Jazmine Mary’s third studio album, I Want to Rock and Roll, isn’t quite the riot its title might suggest—but it is a release of another kind. Out now via Flying Nun, the record is an emotionally charged, genre-warping collection from one of Aotearoa’s most quietly adventurous voices.
Written in the rare moments of relief after a stretch of personal devastation, Mary’s new songs feel like flickers of light under a door. “You’re in complete darkness, but you can see the light on in the kitchen,” they say of the feeling that shaped the album—and that metaphor hums beneath each track.
The follow-up to 2023’s Dog (named one of Rolling Stone Australia’s best NZ albums of the year), I Want to Rock and Roll is more refined but no less raw. Engineered by De Stevens at Roundhead Studios, it features a stellar cast of collaborators—Dave Khan, Louisa Nicklin, Arahi, Womb’s Cello Forrester, and Cass Basil—all in service of Mary’s shifting emotional landscapes.

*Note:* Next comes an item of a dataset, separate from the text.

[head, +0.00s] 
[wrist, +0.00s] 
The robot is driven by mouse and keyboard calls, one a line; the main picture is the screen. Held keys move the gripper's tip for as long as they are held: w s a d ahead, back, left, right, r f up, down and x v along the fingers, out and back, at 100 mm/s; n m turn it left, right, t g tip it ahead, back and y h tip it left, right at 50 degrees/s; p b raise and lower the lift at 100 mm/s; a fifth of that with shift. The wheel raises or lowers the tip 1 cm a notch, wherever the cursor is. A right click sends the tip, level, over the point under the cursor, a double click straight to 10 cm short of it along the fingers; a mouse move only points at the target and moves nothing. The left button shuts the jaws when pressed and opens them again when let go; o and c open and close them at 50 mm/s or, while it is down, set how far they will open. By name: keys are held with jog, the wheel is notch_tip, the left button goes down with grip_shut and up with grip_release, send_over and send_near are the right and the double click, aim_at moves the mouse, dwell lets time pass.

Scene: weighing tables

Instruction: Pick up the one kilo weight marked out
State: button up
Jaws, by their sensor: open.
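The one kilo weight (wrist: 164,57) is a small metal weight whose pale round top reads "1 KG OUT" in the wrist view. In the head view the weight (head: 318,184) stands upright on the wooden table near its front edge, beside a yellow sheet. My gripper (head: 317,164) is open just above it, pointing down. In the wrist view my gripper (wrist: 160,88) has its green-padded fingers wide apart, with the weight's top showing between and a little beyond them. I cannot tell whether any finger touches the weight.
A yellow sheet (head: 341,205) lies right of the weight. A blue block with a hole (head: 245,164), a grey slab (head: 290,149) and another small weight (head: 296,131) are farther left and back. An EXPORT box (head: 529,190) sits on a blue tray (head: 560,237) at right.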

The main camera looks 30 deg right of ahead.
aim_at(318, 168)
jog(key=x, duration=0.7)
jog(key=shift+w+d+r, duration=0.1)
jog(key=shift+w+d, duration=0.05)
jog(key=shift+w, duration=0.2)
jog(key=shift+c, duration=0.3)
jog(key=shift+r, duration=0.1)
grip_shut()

Lead singles Memphis and My Brilliance already found traction on alt and student airwaves, and the full album delivers on their promise. It’s at once hopeful and haunted, folk-rooted but unafraid to stretch into darker, more surreal corners.
Mary—who has performed globally and supported the likes of Kurt Vile and Billy Bragg—has long danced between vulnerability and performance art. Here, they sound more grounded than ever. “It’s like, in a conversation—you know what to say when you know who you are,” they explain.
For longtime fans, I Want to Rock and Roll offers Mary’s signature mix of the tender and the strange. For newcomers, it’s a generous place to start—an album about making peace with who you are, one moment of clarity at a time.